Task brief => Extract the data exactly, missing nothing.
>> Begin Supplied data
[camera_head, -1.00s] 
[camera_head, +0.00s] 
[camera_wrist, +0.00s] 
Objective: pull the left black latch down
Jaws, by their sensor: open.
>> End Supplied data
Written response =>
[camera_head, -1.00s] 
[camera_head, +0.00s] 
[camera_wrist, +0.00s] 
Objective: pull the left black latch down
Jaws, by their sensor: open.

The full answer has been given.